C. Kedudukan Hukum Pihak Pengangkut
Sebagaimana
telah diterangkan, pertanggung jawaban pihak pengangkut diatur dalam
bagian III titel 5 buku 1 pasal 91 s/d 98 KUH Dagang yang berlaku bagi
tiap-tiap pengangkutan di darat tetapi hanya mengenai pengangkutan
barang serta hanya barang-barang yang telah dipercayakan angkutannya
kepada pihak pengangkut. Dalam arti pihak pengangkut dimaksudkan pihak
eksplitan dari alat pengangkutan itu dan bukan mereka yang mengemudikan
alat-alat pengangkutanya. Disamping itu pihak eksploitan juga
bertanggung jawab terhadap bawahannya serta alat-alat materil yang
dipergunakan. Untuk ini ketentuan-ketentuan dalam pasal-pasal 1367, 1391
dan 1613 KUH perdata berlaku.
Pertanggung
jawaban ini ditiadakan apabila hal ini semua diakibatkan karena keadaan
barang-barang itu sendiri, misalnya yang diangkut itu ikan basah dan
dalam pengangkutannya menjadi busuk atau juga disebabkan karena
kesalahan dari pihak pengirim sendiri misalnya dalam
pembungkusannya/pengepakannya yang kurang baik (pasal 91 KUH Dagang).
Adapun
mengenai jumlah penggantian yang harus dibayarkan oleh pihak
pengangkut, ketentuan-ketentuan dalam pasal-pasal 1246 s/d 1248 KUH
Perdata dapat diperlakukan dan penggantian ini hanya meliputi
kerugian-kerugian yang benar-benar diderita dengan kemungkinan
ditambahkan keuntungan-keuntungan yang dapat diharapkan semula.

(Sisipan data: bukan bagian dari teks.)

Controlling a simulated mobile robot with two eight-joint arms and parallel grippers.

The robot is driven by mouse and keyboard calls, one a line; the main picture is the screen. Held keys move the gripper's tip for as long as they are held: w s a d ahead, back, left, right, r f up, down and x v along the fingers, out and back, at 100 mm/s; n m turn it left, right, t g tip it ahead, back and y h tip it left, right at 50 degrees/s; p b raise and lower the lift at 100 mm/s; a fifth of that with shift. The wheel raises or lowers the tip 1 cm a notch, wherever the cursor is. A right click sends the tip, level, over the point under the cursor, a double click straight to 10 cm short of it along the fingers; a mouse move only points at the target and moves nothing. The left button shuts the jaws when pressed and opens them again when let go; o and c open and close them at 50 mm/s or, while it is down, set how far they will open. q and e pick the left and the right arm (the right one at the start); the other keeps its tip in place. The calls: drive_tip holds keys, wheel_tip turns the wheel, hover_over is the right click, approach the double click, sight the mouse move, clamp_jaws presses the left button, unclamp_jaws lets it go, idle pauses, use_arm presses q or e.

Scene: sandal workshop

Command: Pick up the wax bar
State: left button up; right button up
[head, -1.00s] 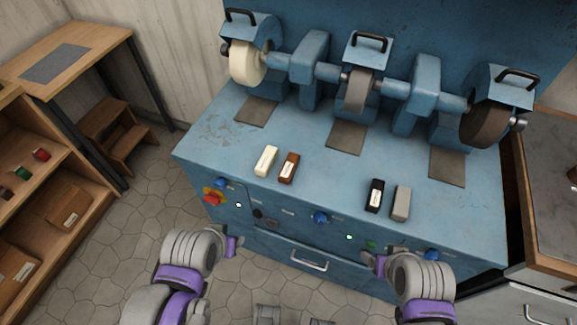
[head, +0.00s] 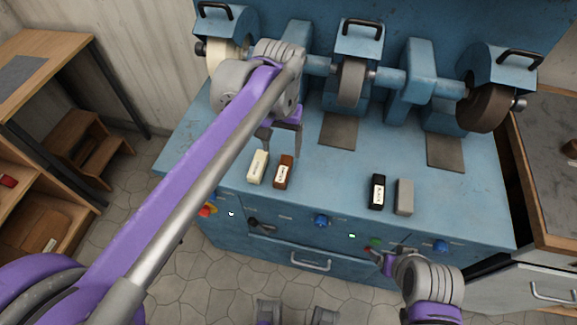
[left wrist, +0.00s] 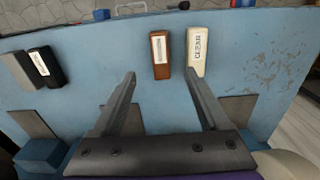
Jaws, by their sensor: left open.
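Small labelled bars lie on the blue bench top (head: 335,165). A cream bar (head: 258,166) and a brown bar (head: 284,172) lie side by side at the left; a black bar (head: 377,191) and a grey bar (head: 405,197) lie to the right. I cannot tell by name which is wax. My left gripper (head: 281,142) is open and empty above the bench, just behind the cream and brown bars. In the left wrist view its fingers (left wrist: 160,92) point toward the brown bar (left wrist: 162,54) and cream bar (left wrist: 196,52). My right gripper (head: 380,258) hangs at the bench's front; its jaws are unclear.
Grinding and polishing wheels (head: 350,84) stand along the back of the bench, close to my left arm. Dark plates (head: 339,130) lie before them. Knobs (head: 321,220) and a drawer handle (head: 310,265) line the front. The bench top between the bar pairs is clear.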

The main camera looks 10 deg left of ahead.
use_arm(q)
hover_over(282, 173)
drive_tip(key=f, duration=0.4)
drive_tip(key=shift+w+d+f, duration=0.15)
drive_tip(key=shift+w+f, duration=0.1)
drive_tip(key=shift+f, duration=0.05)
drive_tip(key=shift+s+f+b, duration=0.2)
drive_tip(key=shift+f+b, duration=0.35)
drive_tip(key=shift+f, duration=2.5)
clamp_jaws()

Disamping gugatan penggantian yang ditimbulkan karena adanya persetujuan
pengangkutan, dapat dilakukan pula gugatan berdasarkan perbuatan
melanggar hukum menurut ketentuan dalam pasal 1365 KUH Perdata, akan
tetapi gugatan atas dasar ini lebih berat karena adanya beban pembuktian
yang harus dipenuhi oleh pihak penggugat, berbeda dengan gugatan atas
dasar adanya wanprestatie di mana pihak penerima atau pihak
pengirim cukup menyatakan, bahwa pihak pengangkut tidak memenuhi
kewajibannya dan untuk ini beban pembuktian tidak ada pada mereka karena
hal ini menjadi beban dari pihak pengangkut.
Apabila
sebabnya adalah karena adanya kelambatan, maka hak gugatan tetap
dimiliki oleh pihak penerima. Gugatan ini hanya mengenai cacat atau
kekurangan-kekurangan yang dapat dilihat dari luar (uiterlijk zichtbaar). Dalam hal ciri-ciri tersebut itu tidak kelihatan, tidak ada alasan untuk menolak dan membayar bagi pihak penerimanya.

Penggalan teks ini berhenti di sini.